> _Job_
What's needed is an exact copy of the lines from the one that contains "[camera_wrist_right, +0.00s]" to the end of the data below, leaving the pictures out.

> _Recorded data_

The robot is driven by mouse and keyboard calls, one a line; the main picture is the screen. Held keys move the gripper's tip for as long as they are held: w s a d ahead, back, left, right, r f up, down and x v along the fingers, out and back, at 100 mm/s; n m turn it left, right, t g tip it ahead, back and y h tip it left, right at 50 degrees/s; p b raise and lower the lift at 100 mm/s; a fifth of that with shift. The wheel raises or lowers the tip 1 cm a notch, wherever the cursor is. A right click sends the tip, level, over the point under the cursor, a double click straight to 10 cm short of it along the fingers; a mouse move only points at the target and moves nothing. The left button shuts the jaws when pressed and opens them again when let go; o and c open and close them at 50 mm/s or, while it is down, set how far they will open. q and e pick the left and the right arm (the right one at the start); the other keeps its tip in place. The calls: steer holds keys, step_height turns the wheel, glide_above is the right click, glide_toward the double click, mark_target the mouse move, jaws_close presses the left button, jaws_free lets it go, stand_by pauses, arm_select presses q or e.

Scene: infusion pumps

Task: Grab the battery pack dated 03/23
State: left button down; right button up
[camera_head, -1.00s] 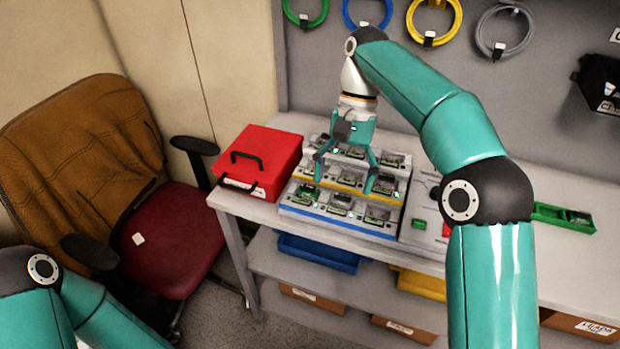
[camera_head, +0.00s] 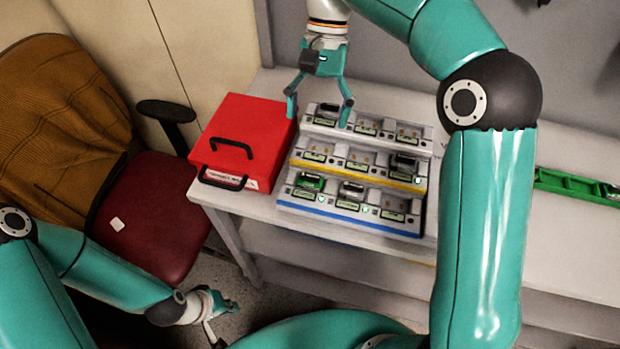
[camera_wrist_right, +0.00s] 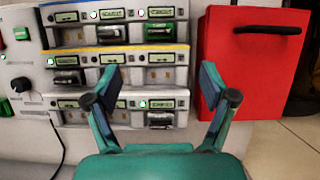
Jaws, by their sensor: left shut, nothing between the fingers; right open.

> _Output of the task_
[camera_wrist_right, +0.00s] 
Jaws, by their sensor: left shut, nothing between the fingers; right open.

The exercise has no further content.